Kathleen Gallagher, an economic development expert who writes a business column for the Journal Sentinel, goes a step further and says village officials should at least consider suing Foxconn for fraud, saying a case could be made that Foxconn never seriously planned to build out the campus as advertised. “I think it would be perfectly reasonable to go to local officials—the village and county—and ask them what legal recourse they have,” she said. “Not that they have to do it but just get them to hire a law firm and say here are the parameters of how we could sue for breach of contract and fraud.”

Neither village or Foxconn officials attended the forum, although event organizers said they had been invited.

Mt. Pleasant village officials are trying to find new industries to fill the gap left by Foxconn’s downsizing. Hintz said he believes the acreage has a lot going for it, while Gallagher said one negative is the lack of a top research university in close proximity.

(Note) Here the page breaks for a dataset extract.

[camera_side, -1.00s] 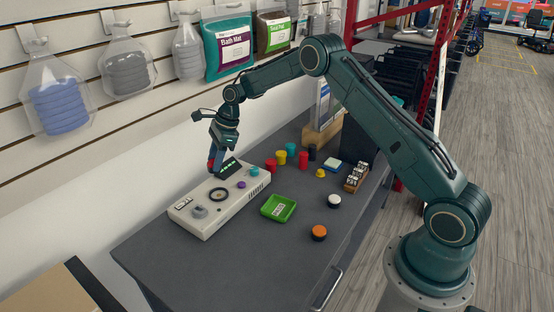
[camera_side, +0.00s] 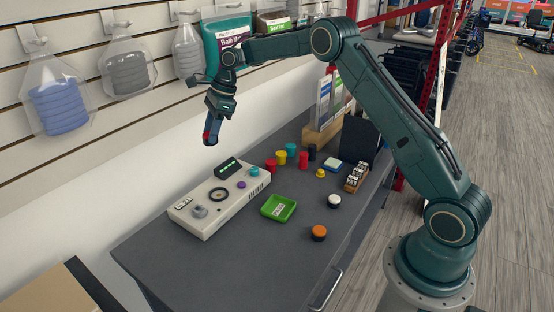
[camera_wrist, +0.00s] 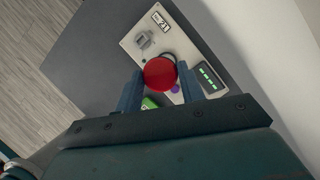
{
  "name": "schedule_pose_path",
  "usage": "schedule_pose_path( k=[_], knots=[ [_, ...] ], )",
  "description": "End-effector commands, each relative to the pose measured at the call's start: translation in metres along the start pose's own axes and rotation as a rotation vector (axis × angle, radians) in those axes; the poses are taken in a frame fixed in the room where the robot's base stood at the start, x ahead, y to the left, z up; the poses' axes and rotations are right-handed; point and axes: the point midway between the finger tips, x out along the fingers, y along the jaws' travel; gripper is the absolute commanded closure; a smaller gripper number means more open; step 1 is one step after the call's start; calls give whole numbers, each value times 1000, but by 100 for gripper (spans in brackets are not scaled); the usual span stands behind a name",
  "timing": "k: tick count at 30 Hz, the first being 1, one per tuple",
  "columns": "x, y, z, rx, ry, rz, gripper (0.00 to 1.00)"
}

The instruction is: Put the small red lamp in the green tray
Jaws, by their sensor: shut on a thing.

Hintz was among those who raised red flags from the start, saying Wednesday night that there are many lessons to be learned. “If you’re going to take taxpayer money the part of that you need to get right is you have to be transparent and you have to be accountable,” he said, adding that he believed the public would’ve been much more sympathetic to the company’s plight if it admitted upfront that its original plan wasn’t viable. “Instead they continued to just gaslight, and snow and lie.”

The fourth panelist was Lawrence Tabak, author of “Foxconned: Imaginary Jobs, Bulldozed Homes, and the Sacking of Local Government.”

The event was moderated by Nilay Patel, a Racine native who co-founded “The Verge.”